Um grupo internacional de geocientistas liderado pela professora Nicole Nie, do Instituto de Tecnologia de Massachusetts (MIT), apresentou o que descreve como primeira evidência direta de material do “proto-Terra” — estágio inicial do planeta antes do impacto que originou a Lua. O trabalho foi publicado em 14 de outubro na revista Nature Geoscience.
Assinatura química revela origem primordial
Segundo os autores, o indício foi encontrado em um leve desequilíbrio nos isótopos de potássio presentes em rochas muito antigas. Amostras coletadas na Groenlândia, em dois cinturões geológicos do Canadá, nos vulcões Mauna Loa e Kama’ehuakanaloa (Havaí) e no vulcão Newberry (Estados Unidos) exibiram déficit de potássio-40 — isótopo radioativo pouco abundante.
Para chegar ao resultado, as rochas foram pulverizadas, dissolvidas em ácido e analisadas em um espectrômetro de massa de alta precisão. Em paralelo, modelos computacionais testaram se processos conhecidos — como misturas de manto, impactos de asteroides ou convecção interna — seriam capazes de produzir o mesmo sinal isotópico. Nenhum cenário reproduziu a carência de potássio-40 observada, reforçando a hipótese de que parte do manto terrestre manteve-se isolada desde o estágio pré-Lua.
Por que isso importa para a ciência planetária
A maioria dos modelos indica que, há cerca de 4,5 bilhões de anos, um corpo do tamanho de Marte colidiu com a jovem Terra, derreteu grande parte do planeta e lançou material ao espaço, formando a Lua. Acreditava-se que o evento teria homogeneizado a composição do manto, apagando registros químicos anteriores. O novo estudo sugere que porções profundas escaparam dessa mistura e guardam a assinatura da matéria primordial.
Para a comunidade científica, a descoberta pode obrigar a revisar premissas sobre a evolução térmica e química da Terra e de outros mundos rochosos.

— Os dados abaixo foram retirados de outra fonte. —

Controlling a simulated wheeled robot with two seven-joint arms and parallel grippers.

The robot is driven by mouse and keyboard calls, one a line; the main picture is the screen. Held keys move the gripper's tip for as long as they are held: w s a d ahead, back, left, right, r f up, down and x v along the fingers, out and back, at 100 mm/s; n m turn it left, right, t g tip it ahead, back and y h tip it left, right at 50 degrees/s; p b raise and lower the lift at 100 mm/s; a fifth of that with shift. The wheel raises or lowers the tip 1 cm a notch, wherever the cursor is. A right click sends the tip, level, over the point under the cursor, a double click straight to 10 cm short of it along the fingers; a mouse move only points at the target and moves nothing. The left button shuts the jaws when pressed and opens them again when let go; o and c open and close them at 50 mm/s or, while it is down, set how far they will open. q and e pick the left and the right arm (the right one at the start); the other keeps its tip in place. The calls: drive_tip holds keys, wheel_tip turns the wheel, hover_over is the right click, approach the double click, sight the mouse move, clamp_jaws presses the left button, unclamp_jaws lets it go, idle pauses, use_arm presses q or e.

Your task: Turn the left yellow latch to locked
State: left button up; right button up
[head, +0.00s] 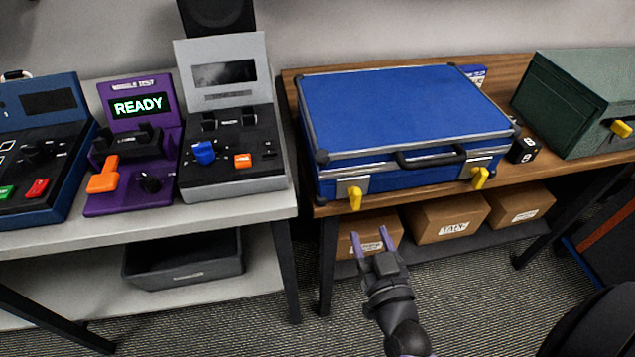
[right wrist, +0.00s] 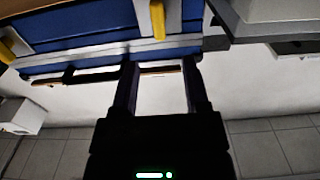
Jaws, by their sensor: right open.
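A blue case (head: 405,108) with silver edges and a black front handle (head: 430,158) lies closed on the wooden bench. The left yellow latch (head: 355,198) hangs roughly straight down from a silver plate at the case's front left. The right yellow latch (head: 480,178) hangs at the front right, slightly tilted. My right gripper (head: 372,237) is open and empty, below and in front of the left latch, apart from it. In the right wrist view, its fingers (right wrist: 160,68) point toward the blue case (right wrist: 95,25), with one yellow latch (right wrist: 157,18) ahead. My left gripper is not in view.
Cardboard boxes (head: 450,217) sit on the shelf under the wooden bench (head: 292,83). A green metal box (head: 580,105) with a yellow latch stands at right. Test devices, including a purple one (head: 130,190), stand on the left table. Open space surrounds my gripper.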

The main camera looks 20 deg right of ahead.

De acordo com especialistas consultados pelos autores, a preservação desse reservatório antigo indica que a convecção do manto não é tão eficiente em todo o planeta, permitindo a sobrevivência de bolsões intactos por bilhões de anos.
Metodologia combina laboratório e simulação
A equipe primeiramente avaliou meteoritos oriundos de diferentes regiões do Sistema Solar. Essas análises mostraram variações sutis entre isótopos de potássio, sugerindo que o elemento poderia funcionar como rastreador dos blocos que formaram a Terra. Em seguida, os pesquisadores aplicaram a mesma técnica às amostras terrestres mais antigas disponíveis.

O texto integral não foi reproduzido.